§ **Work to be completed**: Leave out the images; return the rest of the data exactly.

* * * * * * *

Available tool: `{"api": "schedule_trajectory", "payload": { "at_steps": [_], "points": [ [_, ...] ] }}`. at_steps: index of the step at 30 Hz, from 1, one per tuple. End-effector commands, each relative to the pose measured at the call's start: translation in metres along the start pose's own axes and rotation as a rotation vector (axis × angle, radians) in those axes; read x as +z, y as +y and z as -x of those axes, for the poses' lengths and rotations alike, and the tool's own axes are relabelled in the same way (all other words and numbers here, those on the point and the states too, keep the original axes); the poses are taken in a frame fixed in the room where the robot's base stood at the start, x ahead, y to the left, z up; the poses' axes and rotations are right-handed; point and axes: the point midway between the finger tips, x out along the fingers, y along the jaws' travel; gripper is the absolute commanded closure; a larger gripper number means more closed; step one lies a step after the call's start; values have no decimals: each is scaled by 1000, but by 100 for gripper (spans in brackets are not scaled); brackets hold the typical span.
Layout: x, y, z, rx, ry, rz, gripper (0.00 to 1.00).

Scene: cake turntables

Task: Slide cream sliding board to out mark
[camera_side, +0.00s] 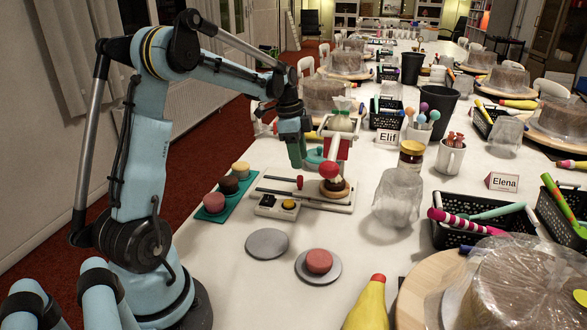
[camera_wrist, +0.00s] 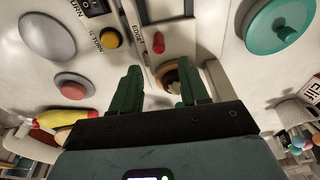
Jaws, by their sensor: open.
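The cream sliding board (camera_side: 316,203) lies flat on the table in the side view, with dark rails along it and a small red knob (camera_side: 299,182) on it. In the wrist view the red knob (camera_wrist: 158,42) stands beside the printed word EDGE. A brown round piece (camera_side: 336,186) with a red ball above it sits at the board's right part. My gripper (camera_wrist: 163,88) is open, its green fingers pointing toward the board, with the brown round opening partly between them. In the side view my gripper (camera_side: 297,152) is above and behind the board. I cannot make out an out mark.
A red, white and green stand (camera_side: 338,135) rises just right of my gripper. A switch box with a yellow button (camera_side: 289,204) adjoins the board's front. A teal tray (camera_side: 213,214) with round cakes is left. A grey disc (camera_side: 267,243) and a plate with a pink cake (camera_side: 319,261) lie in front.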

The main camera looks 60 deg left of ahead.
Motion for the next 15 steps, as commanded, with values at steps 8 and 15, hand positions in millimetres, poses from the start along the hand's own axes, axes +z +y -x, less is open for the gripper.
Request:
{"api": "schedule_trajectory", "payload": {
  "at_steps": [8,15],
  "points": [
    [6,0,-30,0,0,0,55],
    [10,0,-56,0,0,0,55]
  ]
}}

* * * * * * *

§ **Finished task**:
Available tool: `{"api": "schedule_trajectory", "payload": { "at_steps": [_], "points": [ [_, ...] ] }}`. at_steps: index of the step at 30 Hz, from 1, one per tuple. End-effector commands, each relative to the pose measured at the call's start: translation in metres along the start pose's own axes and rotation as a rotation vector (axis × angle, radians) in those axes; read x as +z, y as +y and z as -x of those axes, for the poses' lengths and rotations alike, and the tool's own axes are relabelled in the same way (all other words and numbers here, those on the point and the states too, keep the original axes); the poses are taken in a frame fixed in the room where the robot's base stood at the start, x ahead, y to the left, z up; the poses' axes and rotations are right-handed; point and axes: the point midway between the finger tips, x out along the fingers, y along the jaws' travel; gripper is the absolute commanded closure; a larger gripper number means more closed; step one lies a step after the call's start; values have no decimals: each is scaled by 1000, but by 100 for gripper (spans in brackets are not scaled); brackets hold the typical span.
Layout: x, y, z, rx, ry, rz, gripper (0.00 to 1.00).

Scene: cake turntables

Task: Slide cream sliding board to out mark
[camera_side, +0.00s] 
[camera_wrist, +0.00s] 
Jaws, by their sensor: open.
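The cream sliding board (camera_side: 316,203) lies flat on the table in the side view, with dark rails along it and a small red knob (camera_side: 299,182) on it. In the wrist view the red knob (camera_wrist: 158,42) stands beside the printed word EDGE. A brown round piece (camera_side: 336,186) with a red ball above it sits at the board's right part. My gripper (camera_wrist: 163,88) is open, its green fingers pointing toward the board, with the brown round opening partly between them. In the side view my gripper (camera_side: 297,152) is above and behind the board. I cannot make out an out mark.
A red, white and green stand (camera_side: 338,135) rises just right of my gripper. A switch box with a yellow button (camera_side: 289,204) adjoins the board's front. A teal tray (camera_side: 213,214) with round cakes is left. A grey disc (camera_side: 267,243) and a plate with a pink cake (camera_side: 319,261) lie in front.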

The main camera looks 60 deg left of ahead.
Motion for the next 15 steps, as commanded, with values at steps 8 and 15, hand positions in millimetres, poses from the start along the hand's own axes, axes +z +y -x, less is open for the gripper.
Request:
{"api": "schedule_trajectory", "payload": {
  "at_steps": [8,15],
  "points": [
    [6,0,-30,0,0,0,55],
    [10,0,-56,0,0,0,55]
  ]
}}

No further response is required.